%%
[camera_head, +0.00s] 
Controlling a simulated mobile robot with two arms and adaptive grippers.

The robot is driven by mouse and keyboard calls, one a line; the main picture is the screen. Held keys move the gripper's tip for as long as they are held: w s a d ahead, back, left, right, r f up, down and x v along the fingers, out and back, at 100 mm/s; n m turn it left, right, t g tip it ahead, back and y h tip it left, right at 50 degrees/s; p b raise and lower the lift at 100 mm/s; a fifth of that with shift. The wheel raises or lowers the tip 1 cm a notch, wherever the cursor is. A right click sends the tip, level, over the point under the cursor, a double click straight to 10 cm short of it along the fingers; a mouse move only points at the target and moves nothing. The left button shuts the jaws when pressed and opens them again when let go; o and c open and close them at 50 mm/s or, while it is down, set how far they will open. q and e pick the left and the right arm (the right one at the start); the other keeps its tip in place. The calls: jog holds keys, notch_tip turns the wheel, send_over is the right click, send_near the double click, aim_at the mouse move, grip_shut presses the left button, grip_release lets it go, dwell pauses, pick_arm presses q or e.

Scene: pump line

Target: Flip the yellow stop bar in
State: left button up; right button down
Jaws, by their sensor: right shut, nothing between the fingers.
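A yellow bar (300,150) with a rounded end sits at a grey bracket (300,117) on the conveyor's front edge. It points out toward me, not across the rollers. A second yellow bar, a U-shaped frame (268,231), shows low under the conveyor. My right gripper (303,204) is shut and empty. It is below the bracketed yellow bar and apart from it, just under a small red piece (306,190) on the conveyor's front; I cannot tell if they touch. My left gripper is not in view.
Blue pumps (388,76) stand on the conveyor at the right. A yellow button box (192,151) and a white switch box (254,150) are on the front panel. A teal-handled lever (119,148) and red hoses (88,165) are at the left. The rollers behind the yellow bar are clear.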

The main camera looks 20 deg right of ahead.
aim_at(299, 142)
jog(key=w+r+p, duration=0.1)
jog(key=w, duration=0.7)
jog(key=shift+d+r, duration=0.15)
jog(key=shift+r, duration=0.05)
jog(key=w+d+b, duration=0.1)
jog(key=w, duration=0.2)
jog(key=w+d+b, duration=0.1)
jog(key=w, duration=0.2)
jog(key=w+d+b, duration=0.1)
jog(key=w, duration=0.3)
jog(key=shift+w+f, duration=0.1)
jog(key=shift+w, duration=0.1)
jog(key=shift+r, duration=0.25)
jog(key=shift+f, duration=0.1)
%%
%%
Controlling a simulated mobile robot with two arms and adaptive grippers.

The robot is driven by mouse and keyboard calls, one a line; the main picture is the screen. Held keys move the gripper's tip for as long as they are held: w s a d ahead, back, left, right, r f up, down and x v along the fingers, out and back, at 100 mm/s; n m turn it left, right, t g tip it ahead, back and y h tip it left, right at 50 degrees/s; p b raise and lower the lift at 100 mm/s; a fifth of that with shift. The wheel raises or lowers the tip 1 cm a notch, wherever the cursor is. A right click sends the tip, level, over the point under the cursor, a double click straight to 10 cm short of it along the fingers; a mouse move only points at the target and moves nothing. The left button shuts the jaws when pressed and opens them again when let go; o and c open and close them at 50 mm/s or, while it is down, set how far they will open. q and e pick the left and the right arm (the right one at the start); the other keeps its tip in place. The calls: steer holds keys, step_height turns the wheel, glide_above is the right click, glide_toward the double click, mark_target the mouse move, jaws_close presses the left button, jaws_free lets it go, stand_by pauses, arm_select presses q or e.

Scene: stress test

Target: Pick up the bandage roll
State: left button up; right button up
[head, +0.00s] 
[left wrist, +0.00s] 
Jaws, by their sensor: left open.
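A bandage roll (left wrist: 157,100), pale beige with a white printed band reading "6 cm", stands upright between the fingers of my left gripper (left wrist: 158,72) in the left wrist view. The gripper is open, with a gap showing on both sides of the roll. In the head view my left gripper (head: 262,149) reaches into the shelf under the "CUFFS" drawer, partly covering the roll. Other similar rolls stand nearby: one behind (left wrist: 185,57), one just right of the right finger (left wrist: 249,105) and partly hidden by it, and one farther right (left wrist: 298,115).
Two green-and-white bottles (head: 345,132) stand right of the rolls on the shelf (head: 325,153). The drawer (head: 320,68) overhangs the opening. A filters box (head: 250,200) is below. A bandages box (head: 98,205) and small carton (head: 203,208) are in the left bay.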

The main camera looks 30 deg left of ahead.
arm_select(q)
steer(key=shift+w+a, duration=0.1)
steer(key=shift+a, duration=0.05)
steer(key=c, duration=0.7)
%%
[YOUR TASK] Locate the word "State" in the records above, and return each line that has it.

[COMPLETE OUTPUT]
State: left button up; right button down
State: left button up; right button up

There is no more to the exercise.